Another thing worthy of some note:

pname does not need to be exactly identical to the original project’s name. Sometimes the pname can be used to convey some useful information.

A typical case is bitcoin:

Here, pname can be bitcoin or bitcoind (bitcoin-daemon?) depending whether it is compiled with GUI support.

Another example is the various versions of a same software we maintain, such as GCC. It would be useful to encode such things in pname instead of version.

https://github.com/NixOS/nixpkgs/blob/08b00c20e0f05f32348048e0ef8deaf0366456b7/pkgs/applications/blockchains/bitcoin.nix#L34

Here, pname can be bitcoin or bitcoind (bitcoin-daemon?) depending whether it is compiled with GUI support.

We could indeed encourage the latter option, so that upstream pname is always included as a visible component, with optional underscore prefix (for leading-digir pnames) and optional dash-something suffix.

I was thinking on something like that for those questions of “master branch” &c. It remembers me the approach employed by AUR: a tagged version like gcc-10.9.8 and non-tagged versions like gcc-git-<commit hash string>.

We can borrow the concept above to some degree.

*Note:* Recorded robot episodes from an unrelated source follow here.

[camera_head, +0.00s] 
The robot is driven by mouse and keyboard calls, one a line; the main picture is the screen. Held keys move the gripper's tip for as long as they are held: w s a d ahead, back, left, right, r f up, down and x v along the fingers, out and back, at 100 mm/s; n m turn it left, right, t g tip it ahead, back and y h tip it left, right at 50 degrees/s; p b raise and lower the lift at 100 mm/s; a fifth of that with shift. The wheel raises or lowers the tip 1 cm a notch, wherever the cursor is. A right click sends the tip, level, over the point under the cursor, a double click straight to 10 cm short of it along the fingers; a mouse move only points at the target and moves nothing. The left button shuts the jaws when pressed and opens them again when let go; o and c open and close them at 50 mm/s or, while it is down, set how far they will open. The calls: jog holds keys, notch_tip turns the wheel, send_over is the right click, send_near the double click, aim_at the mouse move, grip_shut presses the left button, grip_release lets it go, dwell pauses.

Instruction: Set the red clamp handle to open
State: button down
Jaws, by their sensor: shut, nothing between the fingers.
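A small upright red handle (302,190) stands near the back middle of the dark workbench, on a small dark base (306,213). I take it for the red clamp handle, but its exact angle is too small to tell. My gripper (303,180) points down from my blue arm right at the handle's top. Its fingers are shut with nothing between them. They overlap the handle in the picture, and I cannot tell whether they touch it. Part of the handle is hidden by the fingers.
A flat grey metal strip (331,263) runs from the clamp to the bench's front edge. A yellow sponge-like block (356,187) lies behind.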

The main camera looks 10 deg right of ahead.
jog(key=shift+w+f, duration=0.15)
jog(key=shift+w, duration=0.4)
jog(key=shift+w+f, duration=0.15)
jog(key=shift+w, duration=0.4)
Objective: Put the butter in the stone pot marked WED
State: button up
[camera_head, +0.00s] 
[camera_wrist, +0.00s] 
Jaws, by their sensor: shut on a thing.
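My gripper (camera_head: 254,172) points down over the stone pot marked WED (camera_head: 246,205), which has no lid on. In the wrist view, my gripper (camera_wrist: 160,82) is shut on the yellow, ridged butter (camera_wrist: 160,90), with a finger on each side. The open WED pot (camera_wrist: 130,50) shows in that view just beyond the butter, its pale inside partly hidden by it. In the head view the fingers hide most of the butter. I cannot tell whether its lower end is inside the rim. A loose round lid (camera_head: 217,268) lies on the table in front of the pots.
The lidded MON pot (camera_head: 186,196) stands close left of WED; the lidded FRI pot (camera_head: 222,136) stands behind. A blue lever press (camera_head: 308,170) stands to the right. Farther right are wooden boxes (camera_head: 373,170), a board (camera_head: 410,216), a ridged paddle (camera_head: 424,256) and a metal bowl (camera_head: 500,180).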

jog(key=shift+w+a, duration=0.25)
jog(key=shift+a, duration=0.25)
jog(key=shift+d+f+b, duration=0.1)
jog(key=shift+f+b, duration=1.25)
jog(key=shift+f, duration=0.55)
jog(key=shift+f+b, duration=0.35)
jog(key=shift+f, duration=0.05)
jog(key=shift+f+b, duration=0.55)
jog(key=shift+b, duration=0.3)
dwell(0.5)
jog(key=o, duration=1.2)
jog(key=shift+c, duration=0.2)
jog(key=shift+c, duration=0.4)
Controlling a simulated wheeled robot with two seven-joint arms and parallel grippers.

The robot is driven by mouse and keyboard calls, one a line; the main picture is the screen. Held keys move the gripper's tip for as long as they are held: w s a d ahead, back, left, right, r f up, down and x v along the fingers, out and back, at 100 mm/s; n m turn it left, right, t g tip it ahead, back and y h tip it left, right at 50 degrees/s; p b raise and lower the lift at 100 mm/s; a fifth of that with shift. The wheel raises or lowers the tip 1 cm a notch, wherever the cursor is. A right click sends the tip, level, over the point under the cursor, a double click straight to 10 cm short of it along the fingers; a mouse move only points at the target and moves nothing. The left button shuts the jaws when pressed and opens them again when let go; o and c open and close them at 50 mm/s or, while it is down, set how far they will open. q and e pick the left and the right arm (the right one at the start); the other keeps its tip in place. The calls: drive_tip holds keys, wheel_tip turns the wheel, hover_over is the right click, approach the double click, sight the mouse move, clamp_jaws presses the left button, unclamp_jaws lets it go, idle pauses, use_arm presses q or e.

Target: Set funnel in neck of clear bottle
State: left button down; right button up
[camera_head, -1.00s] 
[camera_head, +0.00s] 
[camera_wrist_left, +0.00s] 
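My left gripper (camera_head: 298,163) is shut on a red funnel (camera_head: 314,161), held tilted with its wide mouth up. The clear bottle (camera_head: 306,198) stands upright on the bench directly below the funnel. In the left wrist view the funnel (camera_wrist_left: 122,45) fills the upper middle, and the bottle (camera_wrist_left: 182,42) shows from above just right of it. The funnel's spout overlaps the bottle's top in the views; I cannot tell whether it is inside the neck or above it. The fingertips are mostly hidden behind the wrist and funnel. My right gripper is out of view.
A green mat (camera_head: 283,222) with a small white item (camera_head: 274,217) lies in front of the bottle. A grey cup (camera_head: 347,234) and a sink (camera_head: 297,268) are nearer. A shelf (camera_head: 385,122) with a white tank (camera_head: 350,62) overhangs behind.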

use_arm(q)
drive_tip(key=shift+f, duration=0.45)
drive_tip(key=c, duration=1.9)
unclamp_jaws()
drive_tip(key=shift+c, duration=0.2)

We can use pname to encode these configurations such as older versions, non-tagged releases, and the like, while version can be regarded as a “version” of these things.

E.g. if we are using the latest master branch of GCC, we could render it as pname = gcc-master; version = 2021-06-06;.
We can also try things like pname = gcc7; version = 7.5; or anything that makes sense for a pname.

E.g. if we are using the latest master branch of GCC, we could render it as pname = gcc-master; version = 2021-06-06;.
We can also try things like pname = gcc7; version = 7.5; or anything that makes sense for a pname.

This I think is questionable; previous pname modifications are in the case when neither is fresher than the other; here version comparisons somewhat make sense.